╭─ Available data

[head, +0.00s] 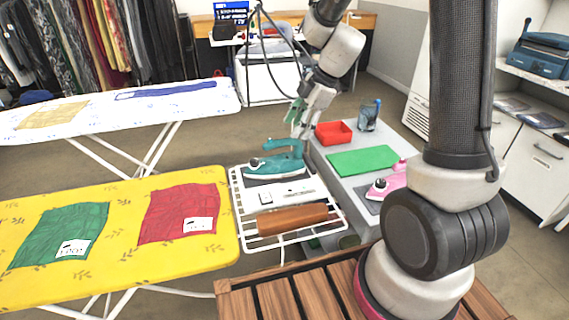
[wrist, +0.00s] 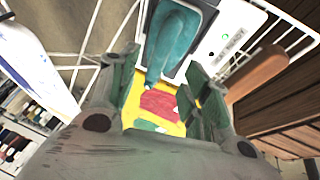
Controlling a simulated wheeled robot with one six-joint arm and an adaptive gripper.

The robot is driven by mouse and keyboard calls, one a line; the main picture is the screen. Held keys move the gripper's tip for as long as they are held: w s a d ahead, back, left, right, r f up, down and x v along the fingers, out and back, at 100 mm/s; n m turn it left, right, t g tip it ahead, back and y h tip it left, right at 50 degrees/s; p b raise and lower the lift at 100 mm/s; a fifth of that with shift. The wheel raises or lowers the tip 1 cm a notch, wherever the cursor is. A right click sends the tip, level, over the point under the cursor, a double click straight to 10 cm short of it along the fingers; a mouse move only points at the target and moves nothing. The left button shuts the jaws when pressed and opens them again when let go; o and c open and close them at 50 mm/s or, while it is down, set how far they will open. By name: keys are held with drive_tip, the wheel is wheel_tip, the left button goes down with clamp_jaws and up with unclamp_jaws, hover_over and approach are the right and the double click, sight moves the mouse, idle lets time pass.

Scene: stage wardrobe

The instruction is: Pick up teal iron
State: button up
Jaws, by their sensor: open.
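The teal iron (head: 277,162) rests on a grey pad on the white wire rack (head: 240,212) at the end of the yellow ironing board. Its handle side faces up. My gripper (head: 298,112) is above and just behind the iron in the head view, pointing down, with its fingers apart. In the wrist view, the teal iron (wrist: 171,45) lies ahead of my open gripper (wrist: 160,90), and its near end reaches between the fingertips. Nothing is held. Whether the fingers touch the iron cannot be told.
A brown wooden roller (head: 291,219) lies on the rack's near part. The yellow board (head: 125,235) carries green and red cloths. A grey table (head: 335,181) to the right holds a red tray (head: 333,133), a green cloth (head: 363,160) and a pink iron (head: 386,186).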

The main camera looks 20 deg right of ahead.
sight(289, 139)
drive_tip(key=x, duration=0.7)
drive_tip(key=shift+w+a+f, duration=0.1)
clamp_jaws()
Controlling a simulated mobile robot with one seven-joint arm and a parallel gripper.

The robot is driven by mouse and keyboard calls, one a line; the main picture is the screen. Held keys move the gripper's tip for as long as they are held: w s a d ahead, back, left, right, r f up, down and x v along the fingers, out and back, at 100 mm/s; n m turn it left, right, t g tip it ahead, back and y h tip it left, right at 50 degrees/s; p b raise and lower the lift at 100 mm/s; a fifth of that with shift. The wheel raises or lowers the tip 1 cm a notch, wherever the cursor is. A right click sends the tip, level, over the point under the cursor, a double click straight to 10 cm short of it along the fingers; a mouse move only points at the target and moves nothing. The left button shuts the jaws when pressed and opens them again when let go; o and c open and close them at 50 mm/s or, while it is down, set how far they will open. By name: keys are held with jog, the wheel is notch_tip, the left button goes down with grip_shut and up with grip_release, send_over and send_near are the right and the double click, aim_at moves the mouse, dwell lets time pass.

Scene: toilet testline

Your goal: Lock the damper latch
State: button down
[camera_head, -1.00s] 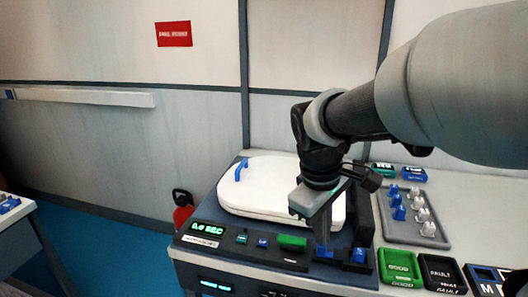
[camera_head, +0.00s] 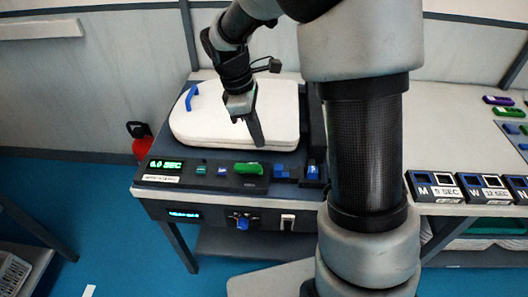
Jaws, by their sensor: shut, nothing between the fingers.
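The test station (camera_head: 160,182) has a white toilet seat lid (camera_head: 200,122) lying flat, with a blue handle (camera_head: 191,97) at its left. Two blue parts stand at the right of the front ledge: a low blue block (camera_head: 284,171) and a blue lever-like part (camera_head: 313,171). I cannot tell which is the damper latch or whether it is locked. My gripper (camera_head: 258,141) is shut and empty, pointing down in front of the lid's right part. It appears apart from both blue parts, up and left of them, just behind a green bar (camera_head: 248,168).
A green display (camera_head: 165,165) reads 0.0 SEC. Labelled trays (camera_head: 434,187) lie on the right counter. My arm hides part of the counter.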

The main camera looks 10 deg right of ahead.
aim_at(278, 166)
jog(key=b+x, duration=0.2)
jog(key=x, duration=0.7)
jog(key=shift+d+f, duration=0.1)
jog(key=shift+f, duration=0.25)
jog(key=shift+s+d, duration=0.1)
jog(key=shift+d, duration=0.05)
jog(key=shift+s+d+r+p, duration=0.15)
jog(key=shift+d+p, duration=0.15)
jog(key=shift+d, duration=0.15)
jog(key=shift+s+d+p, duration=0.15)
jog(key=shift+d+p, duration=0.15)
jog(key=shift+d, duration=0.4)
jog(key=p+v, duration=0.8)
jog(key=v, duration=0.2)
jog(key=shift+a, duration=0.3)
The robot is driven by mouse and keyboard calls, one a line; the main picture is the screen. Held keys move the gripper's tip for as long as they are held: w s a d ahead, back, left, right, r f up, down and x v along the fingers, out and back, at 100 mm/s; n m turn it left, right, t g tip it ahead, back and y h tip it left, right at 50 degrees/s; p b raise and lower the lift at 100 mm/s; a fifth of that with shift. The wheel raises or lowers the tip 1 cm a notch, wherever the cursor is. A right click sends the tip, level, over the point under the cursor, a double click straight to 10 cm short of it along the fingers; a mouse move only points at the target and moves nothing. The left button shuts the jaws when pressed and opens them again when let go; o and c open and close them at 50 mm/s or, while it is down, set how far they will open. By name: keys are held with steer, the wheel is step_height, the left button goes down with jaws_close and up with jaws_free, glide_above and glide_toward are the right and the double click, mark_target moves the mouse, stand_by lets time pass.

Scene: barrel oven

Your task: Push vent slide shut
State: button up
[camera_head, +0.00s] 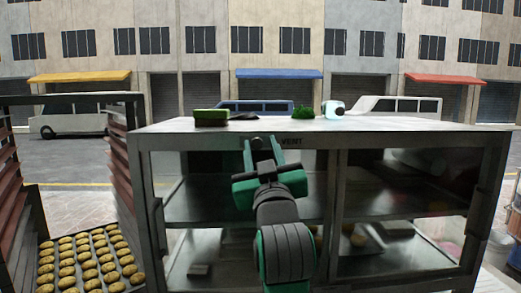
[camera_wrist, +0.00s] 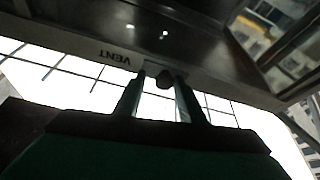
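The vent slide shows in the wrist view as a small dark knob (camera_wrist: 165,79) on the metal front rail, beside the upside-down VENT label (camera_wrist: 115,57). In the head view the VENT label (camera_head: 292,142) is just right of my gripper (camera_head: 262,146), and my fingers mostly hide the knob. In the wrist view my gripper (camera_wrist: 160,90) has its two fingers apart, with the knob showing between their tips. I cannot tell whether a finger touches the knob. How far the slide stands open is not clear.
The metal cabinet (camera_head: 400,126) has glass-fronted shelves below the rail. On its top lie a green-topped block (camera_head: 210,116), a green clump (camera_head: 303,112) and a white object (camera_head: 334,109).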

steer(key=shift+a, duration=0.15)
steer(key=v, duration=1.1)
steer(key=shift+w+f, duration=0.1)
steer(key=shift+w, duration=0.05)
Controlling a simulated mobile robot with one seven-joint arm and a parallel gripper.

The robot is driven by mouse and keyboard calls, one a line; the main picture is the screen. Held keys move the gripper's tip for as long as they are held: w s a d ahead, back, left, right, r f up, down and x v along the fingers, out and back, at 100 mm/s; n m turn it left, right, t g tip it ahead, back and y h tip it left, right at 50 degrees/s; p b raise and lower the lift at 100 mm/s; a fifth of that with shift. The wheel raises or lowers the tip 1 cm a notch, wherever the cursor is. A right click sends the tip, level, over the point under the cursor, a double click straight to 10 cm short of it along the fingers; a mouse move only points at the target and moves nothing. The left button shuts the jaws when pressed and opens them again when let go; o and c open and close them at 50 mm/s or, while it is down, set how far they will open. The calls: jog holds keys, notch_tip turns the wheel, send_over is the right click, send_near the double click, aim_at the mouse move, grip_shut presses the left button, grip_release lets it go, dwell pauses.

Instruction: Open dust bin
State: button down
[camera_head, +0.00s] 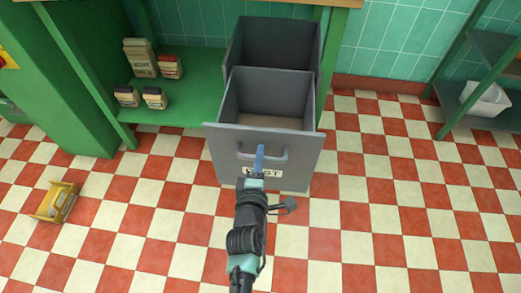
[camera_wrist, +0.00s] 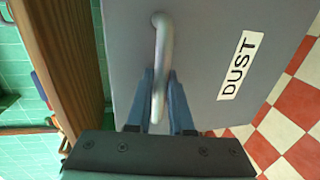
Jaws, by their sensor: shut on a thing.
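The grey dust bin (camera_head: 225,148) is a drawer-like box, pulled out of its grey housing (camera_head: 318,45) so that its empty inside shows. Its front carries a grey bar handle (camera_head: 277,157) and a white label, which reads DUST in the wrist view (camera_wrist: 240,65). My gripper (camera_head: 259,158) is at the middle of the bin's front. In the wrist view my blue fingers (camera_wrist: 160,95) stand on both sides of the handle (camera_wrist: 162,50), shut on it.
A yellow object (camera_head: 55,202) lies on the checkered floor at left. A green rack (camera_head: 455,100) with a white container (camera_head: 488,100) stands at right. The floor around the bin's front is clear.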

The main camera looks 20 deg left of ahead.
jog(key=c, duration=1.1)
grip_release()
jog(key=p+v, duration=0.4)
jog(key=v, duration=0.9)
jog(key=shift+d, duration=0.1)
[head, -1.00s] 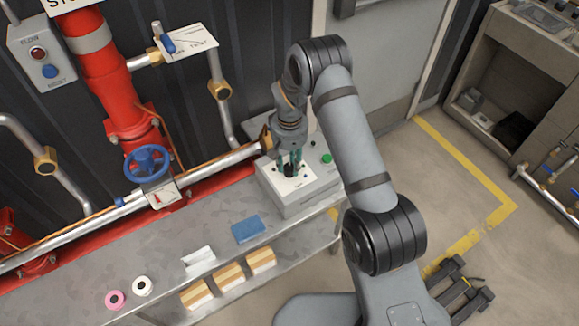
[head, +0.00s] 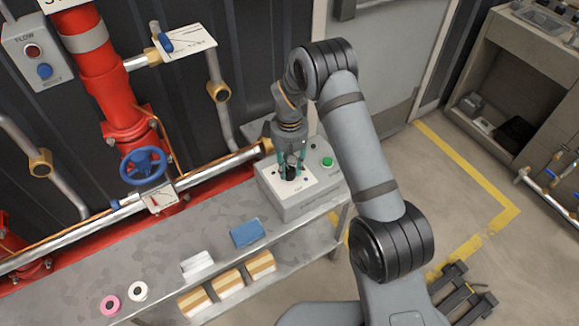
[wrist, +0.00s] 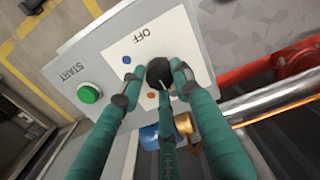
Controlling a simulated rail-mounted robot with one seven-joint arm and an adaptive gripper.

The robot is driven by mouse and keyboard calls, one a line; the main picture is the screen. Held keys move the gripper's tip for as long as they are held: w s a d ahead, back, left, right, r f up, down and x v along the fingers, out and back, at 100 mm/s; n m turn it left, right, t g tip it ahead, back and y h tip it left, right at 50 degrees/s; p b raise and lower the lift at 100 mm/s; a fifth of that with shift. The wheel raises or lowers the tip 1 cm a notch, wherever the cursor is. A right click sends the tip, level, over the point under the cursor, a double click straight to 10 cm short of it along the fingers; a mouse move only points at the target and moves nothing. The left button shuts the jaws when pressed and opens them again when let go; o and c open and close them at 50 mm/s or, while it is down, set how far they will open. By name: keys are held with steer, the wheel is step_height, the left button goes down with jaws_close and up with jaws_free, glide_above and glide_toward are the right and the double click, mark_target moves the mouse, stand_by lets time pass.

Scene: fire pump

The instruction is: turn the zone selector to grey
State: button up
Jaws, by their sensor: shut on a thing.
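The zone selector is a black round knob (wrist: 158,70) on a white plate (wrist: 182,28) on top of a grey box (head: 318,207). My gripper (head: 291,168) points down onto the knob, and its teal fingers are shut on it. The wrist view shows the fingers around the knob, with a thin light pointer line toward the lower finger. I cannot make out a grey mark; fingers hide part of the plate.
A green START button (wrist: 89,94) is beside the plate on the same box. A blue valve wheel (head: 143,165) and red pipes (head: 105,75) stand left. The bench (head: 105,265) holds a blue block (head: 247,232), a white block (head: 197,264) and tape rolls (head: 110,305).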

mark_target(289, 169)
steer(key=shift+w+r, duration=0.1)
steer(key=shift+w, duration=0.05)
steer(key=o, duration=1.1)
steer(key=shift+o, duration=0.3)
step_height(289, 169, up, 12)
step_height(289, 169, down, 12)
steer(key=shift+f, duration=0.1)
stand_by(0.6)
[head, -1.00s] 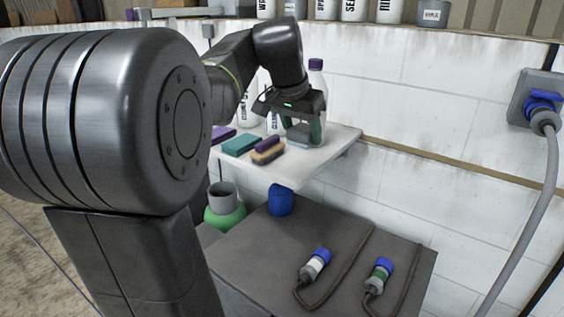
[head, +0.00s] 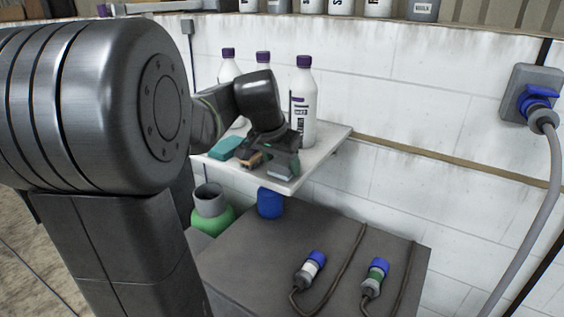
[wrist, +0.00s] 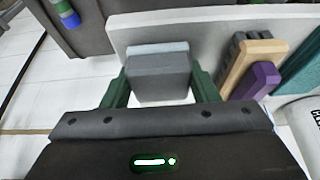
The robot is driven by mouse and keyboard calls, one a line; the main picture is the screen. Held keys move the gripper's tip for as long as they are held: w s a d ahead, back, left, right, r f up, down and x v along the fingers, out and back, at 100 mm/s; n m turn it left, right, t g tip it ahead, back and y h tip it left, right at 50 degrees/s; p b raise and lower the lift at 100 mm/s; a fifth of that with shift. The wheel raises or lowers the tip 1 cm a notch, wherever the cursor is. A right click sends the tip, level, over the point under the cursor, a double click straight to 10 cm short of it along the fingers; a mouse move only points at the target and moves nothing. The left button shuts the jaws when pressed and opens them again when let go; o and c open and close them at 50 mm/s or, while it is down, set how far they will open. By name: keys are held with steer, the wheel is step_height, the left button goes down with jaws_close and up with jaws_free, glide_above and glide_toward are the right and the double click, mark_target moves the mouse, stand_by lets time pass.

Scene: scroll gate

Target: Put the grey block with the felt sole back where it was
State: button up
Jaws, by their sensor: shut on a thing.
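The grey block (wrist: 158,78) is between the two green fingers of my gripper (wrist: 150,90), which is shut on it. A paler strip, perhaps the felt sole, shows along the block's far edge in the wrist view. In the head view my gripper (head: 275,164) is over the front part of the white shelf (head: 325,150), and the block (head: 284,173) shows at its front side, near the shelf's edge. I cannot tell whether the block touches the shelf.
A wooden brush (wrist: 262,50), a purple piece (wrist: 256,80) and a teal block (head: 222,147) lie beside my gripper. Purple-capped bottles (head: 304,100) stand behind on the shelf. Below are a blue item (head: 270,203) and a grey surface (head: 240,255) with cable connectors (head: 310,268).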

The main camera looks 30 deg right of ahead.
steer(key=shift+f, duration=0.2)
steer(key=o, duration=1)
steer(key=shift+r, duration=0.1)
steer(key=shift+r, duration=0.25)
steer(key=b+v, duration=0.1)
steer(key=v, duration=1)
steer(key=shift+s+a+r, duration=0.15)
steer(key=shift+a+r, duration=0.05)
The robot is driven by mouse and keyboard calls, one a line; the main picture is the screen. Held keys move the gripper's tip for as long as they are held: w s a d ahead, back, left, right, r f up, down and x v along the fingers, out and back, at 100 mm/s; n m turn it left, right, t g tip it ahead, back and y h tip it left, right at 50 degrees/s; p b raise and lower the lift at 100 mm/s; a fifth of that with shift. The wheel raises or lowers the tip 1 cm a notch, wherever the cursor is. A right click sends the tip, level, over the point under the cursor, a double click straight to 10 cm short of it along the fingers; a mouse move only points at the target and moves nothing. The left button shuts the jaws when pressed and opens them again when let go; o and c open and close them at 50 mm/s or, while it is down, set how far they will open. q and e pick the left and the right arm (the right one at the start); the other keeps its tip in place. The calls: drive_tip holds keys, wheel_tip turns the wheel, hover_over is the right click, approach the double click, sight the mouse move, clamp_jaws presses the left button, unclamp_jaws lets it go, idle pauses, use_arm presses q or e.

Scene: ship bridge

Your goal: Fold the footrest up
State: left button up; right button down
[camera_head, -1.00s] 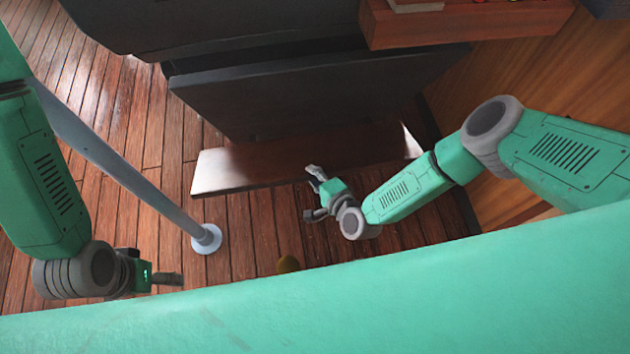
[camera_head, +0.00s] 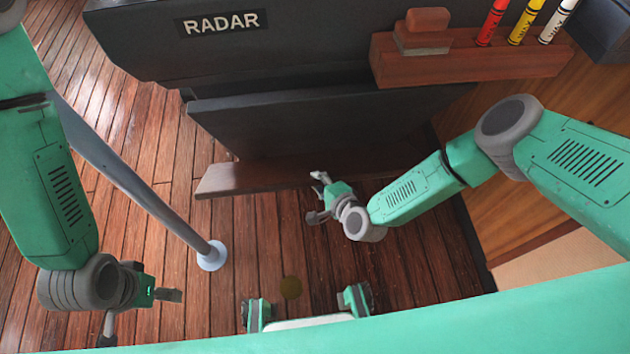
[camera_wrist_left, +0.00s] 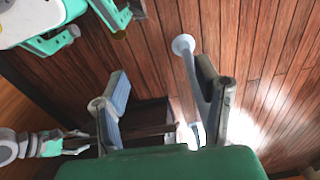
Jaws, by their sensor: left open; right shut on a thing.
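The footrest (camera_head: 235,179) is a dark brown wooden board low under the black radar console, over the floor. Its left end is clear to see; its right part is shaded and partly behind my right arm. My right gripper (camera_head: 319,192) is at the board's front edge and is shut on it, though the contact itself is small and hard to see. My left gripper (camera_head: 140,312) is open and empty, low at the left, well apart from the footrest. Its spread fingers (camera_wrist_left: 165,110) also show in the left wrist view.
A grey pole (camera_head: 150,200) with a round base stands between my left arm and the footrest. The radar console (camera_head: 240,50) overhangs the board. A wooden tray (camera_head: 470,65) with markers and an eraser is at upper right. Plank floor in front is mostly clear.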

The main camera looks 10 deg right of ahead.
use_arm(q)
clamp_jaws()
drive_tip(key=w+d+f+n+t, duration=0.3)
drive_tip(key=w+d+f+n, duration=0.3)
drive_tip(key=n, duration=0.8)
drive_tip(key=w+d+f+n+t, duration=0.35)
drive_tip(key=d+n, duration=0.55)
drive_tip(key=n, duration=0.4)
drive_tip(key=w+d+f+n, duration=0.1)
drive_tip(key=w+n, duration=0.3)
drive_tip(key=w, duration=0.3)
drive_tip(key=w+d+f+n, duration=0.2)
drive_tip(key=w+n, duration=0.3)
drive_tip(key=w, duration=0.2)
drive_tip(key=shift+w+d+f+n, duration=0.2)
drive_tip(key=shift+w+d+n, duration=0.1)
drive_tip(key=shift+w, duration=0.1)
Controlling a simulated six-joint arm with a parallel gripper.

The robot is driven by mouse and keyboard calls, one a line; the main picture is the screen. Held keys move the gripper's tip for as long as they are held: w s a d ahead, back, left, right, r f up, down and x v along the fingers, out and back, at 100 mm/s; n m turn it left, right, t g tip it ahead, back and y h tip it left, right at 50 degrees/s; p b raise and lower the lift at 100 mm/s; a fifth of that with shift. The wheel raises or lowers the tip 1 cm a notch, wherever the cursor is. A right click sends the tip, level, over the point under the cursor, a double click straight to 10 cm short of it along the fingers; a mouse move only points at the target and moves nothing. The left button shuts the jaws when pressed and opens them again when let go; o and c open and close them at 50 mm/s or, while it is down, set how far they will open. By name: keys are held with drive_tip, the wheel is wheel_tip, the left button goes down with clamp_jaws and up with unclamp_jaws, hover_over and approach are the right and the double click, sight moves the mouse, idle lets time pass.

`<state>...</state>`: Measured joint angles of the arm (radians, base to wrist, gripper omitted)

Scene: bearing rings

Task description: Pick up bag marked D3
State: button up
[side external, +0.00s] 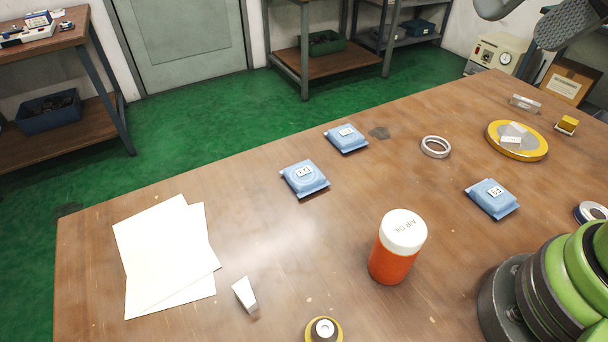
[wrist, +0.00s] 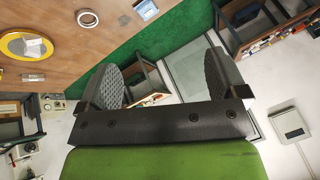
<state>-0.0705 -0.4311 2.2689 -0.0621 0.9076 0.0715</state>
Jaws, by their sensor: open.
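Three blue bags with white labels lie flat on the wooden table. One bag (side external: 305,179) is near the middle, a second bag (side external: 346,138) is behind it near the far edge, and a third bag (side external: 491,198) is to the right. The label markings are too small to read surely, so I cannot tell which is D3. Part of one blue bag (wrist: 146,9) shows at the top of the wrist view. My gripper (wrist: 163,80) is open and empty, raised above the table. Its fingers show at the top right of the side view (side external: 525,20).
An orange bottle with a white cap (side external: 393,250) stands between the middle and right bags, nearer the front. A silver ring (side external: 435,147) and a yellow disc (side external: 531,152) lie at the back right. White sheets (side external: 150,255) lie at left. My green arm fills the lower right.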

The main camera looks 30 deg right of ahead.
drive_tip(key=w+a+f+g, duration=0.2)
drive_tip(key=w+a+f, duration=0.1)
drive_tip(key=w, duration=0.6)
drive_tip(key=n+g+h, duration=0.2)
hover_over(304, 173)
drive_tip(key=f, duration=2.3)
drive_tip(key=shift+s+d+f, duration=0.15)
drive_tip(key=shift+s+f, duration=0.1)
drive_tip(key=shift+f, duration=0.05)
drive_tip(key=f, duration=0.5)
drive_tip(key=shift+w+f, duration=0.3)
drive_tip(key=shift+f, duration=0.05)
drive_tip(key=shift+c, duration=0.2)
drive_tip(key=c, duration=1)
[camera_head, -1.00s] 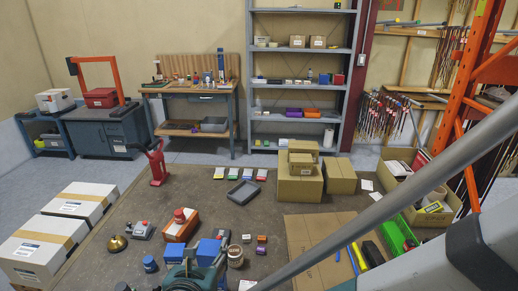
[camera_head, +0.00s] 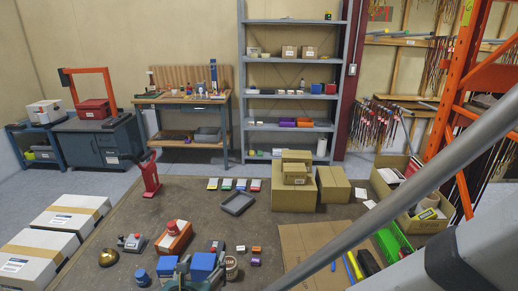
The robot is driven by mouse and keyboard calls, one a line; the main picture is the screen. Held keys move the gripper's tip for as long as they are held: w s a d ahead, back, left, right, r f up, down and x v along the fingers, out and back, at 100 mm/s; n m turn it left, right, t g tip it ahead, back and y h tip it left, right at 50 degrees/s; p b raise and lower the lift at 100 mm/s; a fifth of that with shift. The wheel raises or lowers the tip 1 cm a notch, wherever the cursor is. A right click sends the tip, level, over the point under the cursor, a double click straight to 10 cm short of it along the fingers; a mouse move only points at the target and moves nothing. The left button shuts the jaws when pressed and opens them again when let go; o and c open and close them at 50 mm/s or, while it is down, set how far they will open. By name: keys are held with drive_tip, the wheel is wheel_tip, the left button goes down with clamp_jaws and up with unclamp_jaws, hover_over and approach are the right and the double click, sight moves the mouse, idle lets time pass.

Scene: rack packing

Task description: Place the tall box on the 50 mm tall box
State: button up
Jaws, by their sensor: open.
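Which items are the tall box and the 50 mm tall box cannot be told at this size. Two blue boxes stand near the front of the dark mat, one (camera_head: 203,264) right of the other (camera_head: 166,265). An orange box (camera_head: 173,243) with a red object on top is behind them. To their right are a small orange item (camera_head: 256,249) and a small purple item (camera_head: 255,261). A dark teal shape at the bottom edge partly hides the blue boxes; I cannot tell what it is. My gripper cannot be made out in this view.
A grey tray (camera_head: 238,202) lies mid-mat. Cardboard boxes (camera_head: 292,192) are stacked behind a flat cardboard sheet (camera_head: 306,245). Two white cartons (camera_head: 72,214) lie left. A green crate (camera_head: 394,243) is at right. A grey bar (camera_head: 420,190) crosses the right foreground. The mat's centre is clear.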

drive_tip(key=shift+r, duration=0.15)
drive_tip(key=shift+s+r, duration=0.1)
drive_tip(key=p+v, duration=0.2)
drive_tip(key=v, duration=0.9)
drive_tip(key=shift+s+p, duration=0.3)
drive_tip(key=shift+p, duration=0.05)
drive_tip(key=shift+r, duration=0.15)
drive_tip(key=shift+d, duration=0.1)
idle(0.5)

╰─

◆ Stated task ◆
Only the number is wanted: how many lines in the preceding entries hold the string "Controlling"?

◆ Solution to this task ◆
5